__Requirement__:
Copy out each line below that has the word "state" in it.

(Excerpt from a dataset)
##########

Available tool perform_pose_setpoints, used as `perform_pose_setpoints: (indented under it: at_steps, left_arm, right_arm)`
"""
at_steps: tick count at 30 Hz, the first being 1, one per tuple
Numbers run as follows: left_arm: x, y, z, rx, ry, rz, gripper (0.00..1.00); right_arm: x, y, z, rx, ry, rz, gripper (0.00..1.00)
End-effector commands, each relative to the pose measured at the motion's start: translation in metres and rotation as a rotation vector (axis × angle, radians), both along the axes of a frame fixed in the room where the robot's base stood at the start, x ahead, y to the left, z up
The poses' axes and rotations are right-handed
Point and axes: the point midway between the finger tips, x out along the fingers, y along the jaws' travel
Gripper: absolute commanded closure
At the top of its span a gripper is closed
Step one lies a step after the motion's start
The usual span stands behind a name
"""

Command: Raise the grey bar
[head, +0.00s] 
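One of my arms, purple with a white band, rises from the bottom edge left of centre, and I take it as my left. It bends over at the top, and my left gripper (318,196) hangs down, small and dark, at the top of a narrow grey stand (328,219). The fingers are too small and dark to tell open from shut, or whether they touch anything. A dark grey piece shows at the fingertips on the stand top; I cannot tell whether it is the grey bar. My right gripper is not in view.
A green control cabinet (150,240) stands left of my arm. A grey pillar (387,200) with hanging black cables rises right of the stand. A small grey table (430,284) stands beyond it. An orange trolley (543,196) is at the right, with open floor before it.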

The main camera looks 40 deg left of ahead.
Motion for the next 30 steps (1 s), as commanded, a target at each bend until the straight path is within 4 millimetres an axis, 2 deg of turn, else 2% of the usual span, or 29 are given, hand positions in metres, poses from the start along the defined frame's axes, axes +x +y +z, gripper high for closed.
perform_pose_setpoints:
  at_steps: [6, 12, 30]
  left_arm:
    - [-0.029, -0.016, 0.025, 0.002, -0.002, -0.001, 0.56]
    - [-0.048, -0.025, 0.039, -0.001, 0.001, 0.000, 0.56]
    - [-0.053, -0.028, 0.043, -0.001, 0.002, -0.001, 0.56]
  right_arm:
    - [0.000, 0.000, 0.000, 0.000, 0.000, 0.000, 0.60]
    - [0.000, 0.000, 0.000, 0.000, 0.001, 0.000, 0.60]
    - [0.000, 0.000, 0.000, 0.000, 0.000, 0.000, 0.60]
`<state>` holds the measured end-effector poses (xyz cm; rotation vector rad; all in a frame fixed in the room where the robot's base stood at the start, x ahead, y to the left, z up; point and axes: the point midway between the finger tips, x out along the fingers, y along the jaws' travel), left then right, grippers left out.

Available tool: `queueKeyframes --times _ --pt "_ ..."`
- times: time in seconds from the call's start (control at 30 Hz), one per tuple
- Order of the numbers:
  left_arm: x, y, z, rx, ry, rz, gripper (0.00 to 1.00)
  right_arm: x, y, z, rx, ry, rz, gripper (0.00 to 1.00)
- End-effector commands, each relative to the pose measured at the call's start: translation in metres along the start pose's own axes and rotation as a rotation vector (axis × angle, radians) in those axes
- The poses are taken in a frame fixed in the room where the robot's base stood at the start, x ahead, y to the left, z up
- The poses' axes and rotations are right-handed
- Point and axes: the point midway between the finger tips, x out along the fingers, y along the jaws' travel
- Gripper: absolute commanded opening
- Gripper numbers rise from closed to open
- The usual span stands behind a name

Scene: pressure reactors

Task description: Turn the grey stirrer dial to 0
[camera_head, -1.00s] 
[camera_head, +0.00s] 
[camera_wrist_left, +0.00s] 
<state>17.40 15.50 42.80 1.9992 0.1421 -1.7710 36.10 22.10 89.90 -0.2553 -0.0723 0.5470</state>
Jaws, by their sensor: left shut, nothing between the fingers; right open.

##########

__Complete output__:
`<state>` holds the measured end-effector poses (xyz cm; rotation vector rad; all in a frame fixed in the room where the robot's base stood at the start, x ahead, y to the left, z up; point and axes: the point midway between the finger tips, x out along the fingers, y along the jaws' travel), left then right, grippers left out.
<state>17.40 15.50 42.80 1.9992 0.1421 -1.7710 36.10 22.10 89.90 -0.2553 -0.0723 0.5470</state>

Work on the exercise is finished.